Exercise prompt:
Write out each line in which the string "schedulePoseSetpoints" is present.

* * * * * * *

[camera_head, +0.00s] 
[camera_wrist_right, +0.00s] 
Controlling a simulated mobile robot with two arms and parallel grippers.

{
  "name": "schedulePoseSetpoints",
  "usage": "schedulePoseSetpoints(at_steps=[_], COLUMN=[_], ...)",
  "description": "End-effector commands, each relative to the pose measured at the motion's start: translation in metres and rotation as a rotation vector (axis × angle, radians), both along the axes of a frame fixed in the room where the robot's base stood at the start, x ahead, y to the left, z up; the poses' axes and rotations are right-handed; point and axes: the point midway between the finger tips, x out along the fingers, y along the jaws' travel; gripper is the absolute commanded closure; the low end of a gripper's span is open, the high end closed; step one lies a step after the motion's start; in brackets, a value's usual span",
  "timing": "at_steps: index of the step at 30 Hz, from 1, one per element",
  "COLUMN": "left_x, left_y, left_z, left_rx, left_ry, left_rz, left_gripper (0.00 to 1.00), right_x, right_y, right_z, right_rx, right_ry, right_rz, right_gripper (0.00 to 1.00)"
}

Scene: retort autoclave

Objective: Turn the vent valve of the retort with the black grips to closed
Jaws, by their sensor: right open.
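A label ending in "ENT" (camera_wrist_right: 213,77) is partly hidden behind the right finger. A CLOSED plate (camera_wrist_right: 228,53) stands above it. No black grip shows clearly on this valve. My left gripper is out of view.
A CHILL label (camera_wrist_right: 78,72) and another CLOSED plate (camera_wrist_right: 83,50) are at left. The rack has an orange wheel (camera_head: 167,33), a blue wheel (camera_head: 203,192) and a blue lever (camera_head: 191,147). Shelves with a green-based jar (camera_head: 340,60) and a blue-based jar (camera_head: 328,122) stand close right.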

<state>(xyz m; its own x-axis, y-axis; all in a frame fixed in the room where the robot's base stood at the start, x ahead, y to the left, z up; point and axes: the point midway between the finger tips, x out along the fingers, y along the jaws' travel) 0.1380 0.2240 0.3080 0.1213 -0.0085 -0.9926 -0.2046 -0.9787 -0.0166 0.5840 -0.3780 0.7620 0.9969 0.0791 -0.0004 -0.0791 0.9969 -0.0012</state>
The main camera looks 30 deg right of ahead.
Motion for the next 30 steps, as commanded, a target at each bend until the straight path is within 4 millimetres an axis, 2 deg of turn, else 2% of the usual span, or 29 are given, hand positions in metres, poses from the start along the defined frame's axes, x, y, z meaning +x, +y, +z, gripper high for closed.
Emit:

* * * * * * *

The result:
  "name": "schedulePoseSetpoints",
  "usage": "schedulePoseSetpoints(at_steps=[_], COLUMN=[_], ...)",

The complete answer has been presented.